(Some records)

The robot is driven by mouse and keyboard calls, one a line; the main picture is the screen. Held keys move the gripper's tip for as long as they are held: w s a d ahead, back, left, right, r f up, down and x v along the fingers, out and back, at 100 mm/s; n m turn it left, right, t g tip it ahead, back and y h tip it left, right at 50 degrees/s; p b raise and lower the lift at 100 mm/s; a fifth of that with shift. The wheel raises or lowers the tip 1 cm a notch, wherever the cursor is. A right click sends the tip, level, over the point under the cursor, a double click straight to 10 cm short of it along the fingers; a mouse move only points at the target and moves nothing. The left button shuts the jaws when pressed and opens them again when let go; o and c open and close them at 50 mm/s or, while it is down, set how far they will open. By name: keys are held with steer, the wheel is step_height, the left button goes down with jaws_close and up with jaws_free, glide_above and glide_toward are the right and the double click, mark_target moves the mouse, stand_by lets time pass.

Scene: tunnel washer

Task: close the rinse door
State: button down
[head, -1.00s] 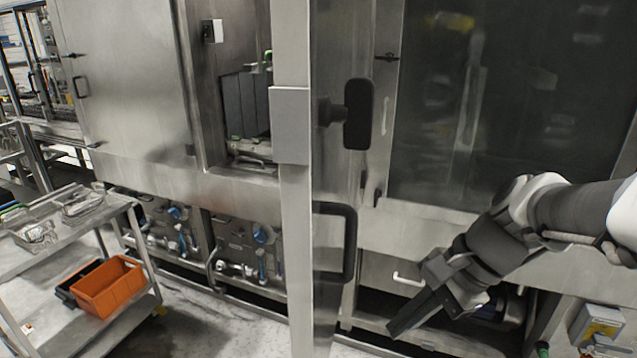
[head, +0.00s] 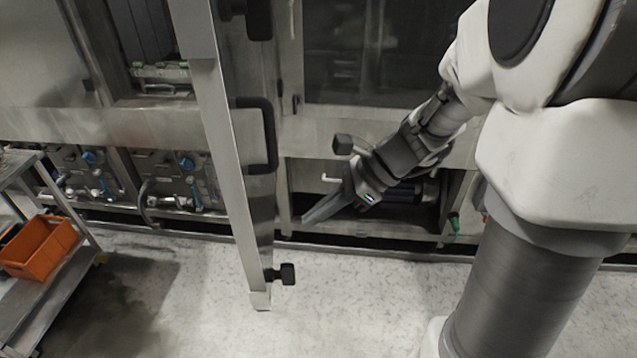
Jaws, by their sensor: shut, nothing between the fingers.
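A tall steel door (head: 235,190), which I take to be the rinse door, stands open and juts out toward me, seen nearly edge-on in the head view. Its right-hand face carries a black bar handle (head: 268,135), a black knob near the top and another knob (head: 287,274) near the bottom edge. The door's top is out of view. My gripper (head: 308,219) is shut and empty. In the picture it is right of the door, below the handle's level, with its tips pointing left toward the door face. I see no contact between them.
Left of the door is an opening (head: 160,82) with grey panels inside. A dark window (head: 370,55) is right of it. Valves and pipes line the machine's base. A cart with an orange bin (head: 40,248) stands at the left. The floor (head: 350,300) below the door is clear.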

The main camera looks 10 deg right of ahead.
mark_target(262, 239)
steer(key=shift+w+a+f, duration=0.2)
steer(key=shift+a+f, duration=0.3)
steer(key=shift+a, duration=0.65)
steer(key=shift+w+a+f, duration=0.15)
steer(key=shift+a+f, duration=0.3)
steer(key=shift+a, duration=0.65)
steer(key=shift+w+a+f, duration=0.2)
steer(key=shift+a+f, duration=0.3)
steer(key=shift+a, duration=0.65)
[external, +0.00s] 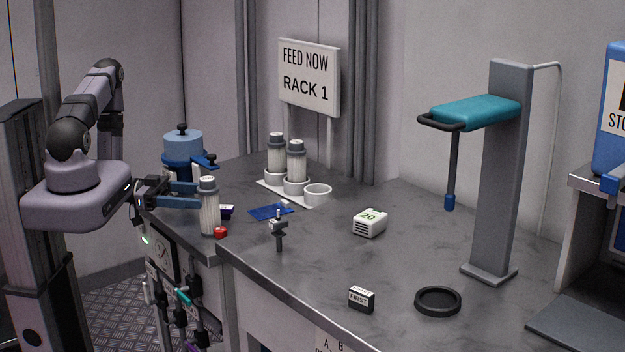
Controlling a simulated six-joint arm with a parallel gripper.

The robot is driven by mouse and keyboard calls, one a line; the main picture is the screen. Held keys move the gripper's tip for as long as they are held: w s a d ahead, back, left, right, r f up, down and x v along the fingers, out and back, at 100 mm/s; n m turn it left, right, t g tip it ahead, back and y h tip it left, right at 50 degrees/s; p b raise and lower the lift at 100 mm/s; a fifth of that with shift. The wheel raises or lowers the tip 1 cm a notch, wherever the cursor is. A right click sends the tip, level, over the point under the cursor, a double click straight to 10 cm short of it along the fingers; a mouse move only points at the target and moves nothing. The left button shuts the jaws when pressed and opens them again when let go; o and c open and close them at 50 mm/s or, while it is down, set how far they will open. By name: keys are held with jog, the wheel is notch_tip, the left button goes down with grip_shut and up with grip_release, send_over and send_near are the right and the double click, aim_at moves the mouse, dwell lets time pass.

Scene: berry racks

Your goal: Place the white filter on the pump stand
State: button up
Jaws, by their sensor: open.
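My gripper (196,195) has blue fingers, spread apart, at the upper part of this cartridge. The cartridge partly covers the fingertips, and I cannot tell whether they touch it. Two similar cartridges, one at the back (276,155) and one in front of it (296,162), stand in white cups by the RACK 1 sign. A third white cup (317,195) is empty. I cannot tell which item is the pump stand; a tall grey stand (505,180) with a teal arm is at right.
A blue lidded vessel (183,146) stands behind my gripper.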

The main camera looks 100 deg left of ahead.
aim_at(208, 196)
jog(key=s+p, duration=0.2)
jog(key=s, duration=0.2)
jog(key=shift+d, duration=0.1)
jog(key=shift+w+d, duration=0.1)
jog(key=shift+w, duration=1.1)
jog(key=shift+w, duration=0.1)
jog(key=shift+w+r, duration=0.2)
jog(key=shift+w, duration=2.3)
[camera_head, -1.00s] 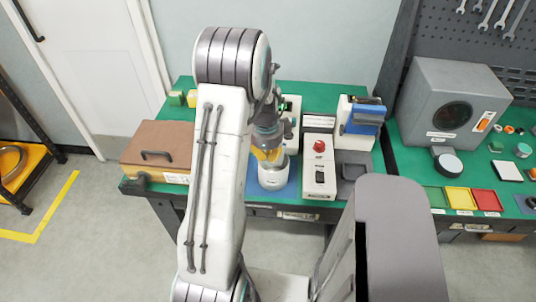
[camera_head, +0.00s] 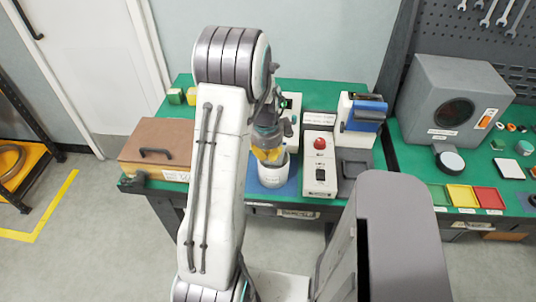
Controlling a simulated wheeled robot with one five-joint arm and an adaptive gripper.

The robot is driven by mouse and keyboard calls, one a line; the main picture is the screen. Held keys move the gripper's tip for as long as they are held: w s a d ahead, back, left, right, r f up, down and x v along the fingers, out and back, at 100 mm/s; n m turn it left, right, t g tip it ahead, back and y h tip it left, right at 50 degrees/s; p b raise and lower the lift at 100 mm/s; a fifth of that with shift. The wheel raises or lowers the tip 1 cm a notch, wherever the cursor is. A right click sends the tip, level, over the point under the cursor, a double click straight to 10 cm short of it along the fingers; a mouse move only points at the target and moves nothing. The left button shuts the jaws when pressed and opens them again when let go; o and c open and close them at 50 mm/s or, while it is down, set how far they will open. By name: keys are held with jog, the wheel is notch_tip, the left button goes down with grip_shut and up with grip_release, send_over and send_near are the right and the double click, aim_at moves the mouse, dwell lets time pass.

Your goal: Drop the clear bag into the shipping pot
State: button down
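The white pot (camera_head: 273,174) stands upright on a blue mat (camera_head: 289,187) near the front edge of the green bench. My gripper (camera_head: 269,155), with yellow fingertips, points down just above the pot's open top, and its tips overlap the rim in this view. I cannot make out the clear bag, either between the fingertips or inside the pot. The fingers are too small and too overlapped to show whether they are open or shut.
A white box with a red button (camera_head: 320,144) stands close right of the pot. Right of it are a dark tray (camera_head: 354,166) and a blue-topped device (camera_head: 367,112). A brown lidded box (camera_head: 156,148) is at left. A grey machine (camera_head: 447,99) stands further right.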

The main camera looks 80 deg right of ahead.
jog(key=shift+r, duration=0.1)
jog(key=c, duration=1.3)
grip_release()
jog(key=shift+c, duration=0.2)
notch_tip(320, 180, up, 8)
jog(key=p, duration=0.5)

◆ **What you need to do**: Leave out the pictures and print every line of the data exactly.

◆ **Completed task**:
The robot is driven by mouse and keyboard calls, one a line; the main picture is the screen. Held keys move the gripper's tip for as long as they are held: w s a d ahead, back, left, right, r f up, down and x v along the fingers, out and back, at 100 mm/s; n m turn it left, right, t g tip it ahead, back and y h tip it left, right at 50 degrees/s; p b raise and lower the lift at 100 mm/s; a fifth of that with shift. The wheel raises or lowers the tip 1 cm a notch, wherever the cursor is. A right click sends the tip, level, over the point under the cursor, a double click straight to 10 cm short of it along the fingers; a mouse move only points at the target and moves nothing. The left button shuts the jaws when pressed and opens them again when let go; o and c open and close them at 50 mm/s or, while it is down, set how far they will open. By name: keys are held with steer, the wheel is step_height, the left button goes down with jaws_close and up with jaws_free, glide_above and glide_toward are the right and the double click, mark_target moves the mouse, stand_by lets time pass.

Scene: tunnel washer

Task: close the rinse door
State: button down
[head, -1.00s] 
[head, +0.00s] 
Jaws, by their sensor: shut, nothing between the fingers.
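A tall steel door (head: 235,190), which I take to be the rinse door, stands open and juts out toward me, seen nearly edge-on in the head view. Its right-hand face carries a black bar handle (head: 268,135), a black knob near the top and another knob (head: 287,274) near the bottom edge. The door's top is out of view. My gripper (head: 308,219) is shut and empty. In the picture it is right of the door, below the handle's level, with its tips pointing left toward the door face. I see no contact between them.
Left of the door is an opening (head: 160,82) with grey panels inside. A dark window (head: 370,55) is right of it. Valves and pipes line the machine's base. A cart with an orange bin (head: 40,248) stands at the left. The floor (head: 350,300) below the door is clear.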

The main camera looks 10 deg right of ahead.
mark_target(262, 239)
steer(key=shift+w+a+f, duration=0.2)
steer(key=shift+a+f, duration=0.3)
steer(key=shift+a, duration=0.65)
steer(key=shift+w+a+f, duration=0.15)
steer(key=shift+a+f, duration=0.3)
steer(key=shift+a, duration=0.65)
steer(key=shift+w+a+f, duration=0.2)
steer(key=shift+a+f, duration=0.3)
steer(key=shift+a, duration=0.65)
[external, +0.00s] 
Controlling a simulated six-joint arm with a parallel gripper.

The robot is driven by mouse and keyboard calls, one a line; the main picture is the screen. Held keys move the gripper's tip for as long as they are held: w s a d ahead, back, left, right, r f up, down and x v along the fingers, out and back, at 100 mm/s; n m turn it left, right, t g tip it ahead, back and y h tip it left, right at 50 degrees/s; p b raise and lower the lift at 100 mm/s; a fifth of that with shift. The wheel raises or lowers the tip 1 cm a notch, wherever the cursor is. A right click sends the tip, level, over the point under the cursor, a double click straight to 10 cm short of it along the fingers; a mouse move only points at the target and moves nothing. The left button shuts the jaws when pressed and opens them again when let go; o and c open and close them at 50 mm/s or, while it is down, set how far they will open. By name: keys are held with jog, the wheel is notch_tip, the left button goes down with grip_shut and up with grip_release, send_over and send_near are the right and the double click, aim_at moves the mouse, dwell lets time pass.

Scene: berry racks

Your goal: Place the white filter on the pump stand
State: button up
Jaws, by their sensor: open.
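My gripper (196,195) has blue fingers, spread apart, at the upper part of this cartridge. The cartridge partly covers the fingertips, and I cannot tell whether they touch it. Two similar cartridges, one at the back (276,155) and one in front of it (296,162), stand in white cups by the RACK 1 sign. A third white cup (317,195) is empty. I cannot tell which item is the pump stand; a tall grey stand (505,180) with a teal arm is at right.
A blue lidded vessel (183,146) stands behind my gripper.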

The main camera looks 100 deg left of ahead.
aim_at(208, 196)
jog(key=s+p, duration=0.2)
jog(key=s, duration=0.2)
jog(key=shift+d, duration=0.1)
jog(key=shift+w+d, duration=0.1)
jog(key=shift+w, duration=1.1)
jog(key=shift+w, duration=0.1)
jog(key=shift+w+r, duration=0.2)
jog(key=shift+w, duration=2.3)
[camera_head, -1.00s] 
[camera_head, +0.00s] 
Controlling a simulated wheeled robot with one five-joint arm and an adaptive gripper.

The robot is driven by mouse and keyboard calls, one a line; the main picture is the screen. Held keys move the gripper's tip for as long as they are held: w s a d ahead, back, left, right, r f up, down and x v along the fingers, out and back, at 100 mm/s; n m turn it left, right, t g tip it ahead, back and y h tip it left, right at 50 degrees/s; p b raise and lower the lift at 100 mm/s; a fifth of that with shift. The wheel raises or lowers the tip 1 cm a notch, wherever the cursor is. A right click sends the tip, level, over the point under the cursor, a double click straight to 10 cm short of it along the fingers; a mouse move only points at the target and moves nothing. The left button shuts the jaws when pressed and opens them again when let go; o and c open and close them at 50 mm/s or, while it is down, set how far they will open. By name: keys are held with jog, the wheel is notch_tip, the left button goes down with grip_shut and up with grip_release, send_over and send_near are the right and the double click, aim_at moves the mouse, dwell lets time pass.

Your goal: Drop the clear bag into the shipping pot
State: button down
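The white pot (camera_head: 273,174) stands upright on a blue mat (camera_head: 289,187) near the front edge of the green bench. My gripper (camera_head: 269,155), with yellow fingertips, points down just above the pot's open top, and its tips overlap the rim in this view. I cannot make out the clear bag, either between the fingertips or inside the pot. The fingers are too small and too overlapped to show whether they are open or shut.
A white box with a red button (camera_head: 320,144) stands close right of the pot. Right of it are a dark tray (camera_head: 354,166) and a blue-topped device (camera_head: 367,112). A brown lidded box (camera_head: 156,148) is at left. A grey machine (camera_head: 447,99) stands further right.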

The main camera looks 80 deg right of ahead.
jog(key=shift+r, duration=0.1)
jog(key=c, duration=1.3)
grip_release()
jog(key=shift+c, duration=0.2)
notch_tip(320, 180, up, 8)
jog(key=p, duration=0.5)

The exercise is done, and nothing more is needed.